Donny menantang agar hal itu dibuktikan. Sebab, Donny sendiri mengatakan, pihaknya bisa membuktikan bahwa di lokasi ada material yang sudah di-supplay, tapi belum terpasang.
Pekerjaan mekanikal dan elektrikal, lanjutnya, harus dilengkapi dengan manual book. Nah itu belum ada sama sekali. Jadi secara kasat mata pun, bisa dilihat belum 100 %.
“Pada 26 Oktober 2009 mereka mengajukan progres seolah-olah seratus persen padahal belum. Itu yang mereka dalilkan. Tapi ini sudah jadi keputusan hukum, jadi kita harus hormati,” jelas Donny.

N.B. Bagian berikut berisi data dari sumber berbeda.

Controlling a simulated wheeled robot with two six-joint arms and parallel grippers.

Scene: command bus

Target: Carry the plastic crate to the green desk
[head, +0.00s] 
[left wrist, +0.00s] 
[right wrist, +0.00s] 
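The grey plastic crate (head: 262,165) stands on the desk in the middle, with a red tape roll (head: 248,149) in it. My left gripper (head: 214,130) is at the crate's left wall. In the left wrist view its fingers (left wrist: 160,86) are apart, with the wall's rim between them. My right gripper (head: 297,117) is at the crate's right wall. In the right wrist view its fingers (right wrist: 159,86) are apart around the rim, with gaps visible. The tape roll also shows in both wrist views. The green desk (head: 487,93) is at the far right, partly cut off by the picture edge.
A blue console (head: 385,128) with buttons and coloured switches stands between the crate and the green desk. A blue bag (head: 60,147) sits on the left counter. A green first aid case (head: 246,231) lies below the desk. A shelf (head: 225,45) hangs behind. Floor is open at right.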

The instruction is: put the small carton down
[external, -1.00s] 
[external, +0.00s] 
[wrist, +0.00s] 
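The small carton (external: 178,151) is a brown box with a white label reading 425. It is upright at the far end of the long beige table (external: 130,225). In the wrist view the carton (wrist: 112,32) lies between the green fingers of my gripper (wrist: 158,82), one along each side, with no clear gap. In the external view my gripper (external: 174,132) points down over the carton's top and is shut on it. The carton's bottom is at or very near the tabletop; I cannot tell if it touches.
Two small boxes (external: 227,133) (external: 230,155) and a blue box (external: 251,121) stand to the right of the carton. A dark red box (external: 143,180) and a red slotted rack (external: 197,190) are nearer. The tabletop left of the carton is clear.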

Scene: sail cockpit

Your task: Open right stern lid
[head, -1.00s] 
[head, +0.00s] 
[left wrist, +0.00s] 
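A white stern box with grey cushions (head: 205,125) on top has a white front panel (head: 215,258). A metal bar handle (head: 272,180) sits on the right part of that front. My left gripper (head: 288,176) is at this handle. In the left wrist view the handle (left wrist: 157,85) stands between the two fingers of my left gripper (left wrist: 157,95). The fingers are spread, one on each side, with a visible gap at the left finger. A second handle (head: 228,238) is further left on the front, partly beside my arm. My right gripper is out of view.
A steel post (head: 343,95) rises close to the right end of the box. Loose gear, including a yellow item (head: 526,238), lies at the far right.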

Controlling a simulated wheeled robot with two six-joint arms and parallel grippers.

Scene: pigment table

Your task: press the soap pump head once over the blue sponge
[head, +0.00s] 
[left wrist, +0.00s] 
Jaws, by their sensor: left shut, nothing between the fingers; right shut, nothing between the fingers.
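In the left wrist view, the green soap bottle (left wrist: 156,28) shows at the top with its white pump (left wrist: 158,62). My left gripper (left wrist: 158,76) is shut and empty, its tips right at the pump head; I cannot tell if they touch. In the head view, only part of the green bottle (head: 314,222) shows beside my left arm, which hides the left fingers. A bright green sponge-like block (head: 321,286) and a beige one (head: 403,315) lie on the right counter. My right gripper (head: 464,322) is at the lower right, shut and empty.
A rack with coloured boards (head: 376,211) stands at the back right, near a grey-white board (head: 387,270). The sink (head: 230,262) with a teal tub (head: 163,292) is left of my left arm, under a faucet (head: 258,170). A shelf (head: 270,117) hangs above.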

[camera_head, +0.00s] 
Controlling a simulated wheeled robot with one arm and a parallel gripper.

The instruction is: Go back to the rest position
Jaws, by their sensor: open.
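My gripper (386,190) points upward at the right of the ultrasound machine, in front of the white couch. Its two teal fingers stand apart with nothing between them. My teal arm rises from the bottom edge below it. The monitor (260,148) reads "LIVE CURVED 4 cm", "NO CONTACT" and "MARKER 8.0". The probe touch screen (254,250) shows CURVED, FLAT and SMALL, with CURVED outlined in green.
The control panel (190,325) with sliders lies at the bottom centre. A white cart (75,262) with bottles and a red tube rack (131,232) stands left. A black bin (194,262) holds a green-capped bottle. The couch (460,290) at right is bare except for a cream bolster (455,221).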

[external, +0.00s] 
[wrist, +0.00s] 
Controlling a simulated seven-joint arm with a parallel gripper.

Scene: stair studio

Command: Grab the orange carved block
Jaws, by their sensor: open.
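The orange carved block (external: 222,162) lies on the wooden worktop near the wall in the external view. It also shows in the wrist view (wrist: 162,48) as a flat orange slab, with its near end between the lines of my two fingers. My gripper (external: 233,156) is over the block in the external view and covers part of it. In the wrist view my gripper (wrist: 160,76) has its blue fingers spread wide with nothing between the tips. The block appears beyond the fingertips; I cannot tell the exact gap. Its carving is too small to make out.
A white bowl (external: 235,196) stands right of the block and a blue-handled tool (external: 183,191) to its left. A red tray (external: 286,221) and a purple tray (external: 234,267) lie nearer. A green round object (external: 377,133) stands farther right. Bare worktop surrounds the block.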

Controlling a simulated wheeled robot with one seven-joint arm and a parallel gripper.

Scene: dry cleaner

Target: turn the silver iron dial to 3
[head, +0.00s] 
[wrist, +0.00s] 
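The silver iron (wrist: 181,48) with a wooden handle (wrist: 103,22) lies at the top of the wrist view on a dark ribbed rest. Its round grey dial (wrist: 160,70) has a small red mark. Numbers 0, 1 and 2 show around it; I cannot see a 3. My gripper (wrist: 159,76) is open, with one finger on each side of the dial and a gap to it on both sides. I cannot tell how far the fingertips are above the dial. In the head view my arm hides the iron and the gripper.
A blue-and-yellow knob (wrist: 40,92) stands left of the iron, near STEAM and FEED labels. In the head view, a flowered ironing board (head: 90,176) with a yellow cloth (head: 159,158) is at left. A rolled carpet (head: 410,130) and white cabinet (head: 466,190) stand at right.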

Dihubungi terpisah, Juru Bicara Mahkamah Agung (MA) yang juga Ketua Kamar Pengawas Andi Samsan Nganro berjanji akan mempelajari serta menindaklanjutinya.”Jika ada pengaduan tentu kami akan pelajari dan telaah isi pengaduannya, apakah masalahnya termasuk dugaan pelanggaran kode etik dan PPH ataukah termasuk masalah teknis yudisial,” jelas Andi Samsan kepada Jurnal123.com dihubungi lewat ponselnya.(JIM)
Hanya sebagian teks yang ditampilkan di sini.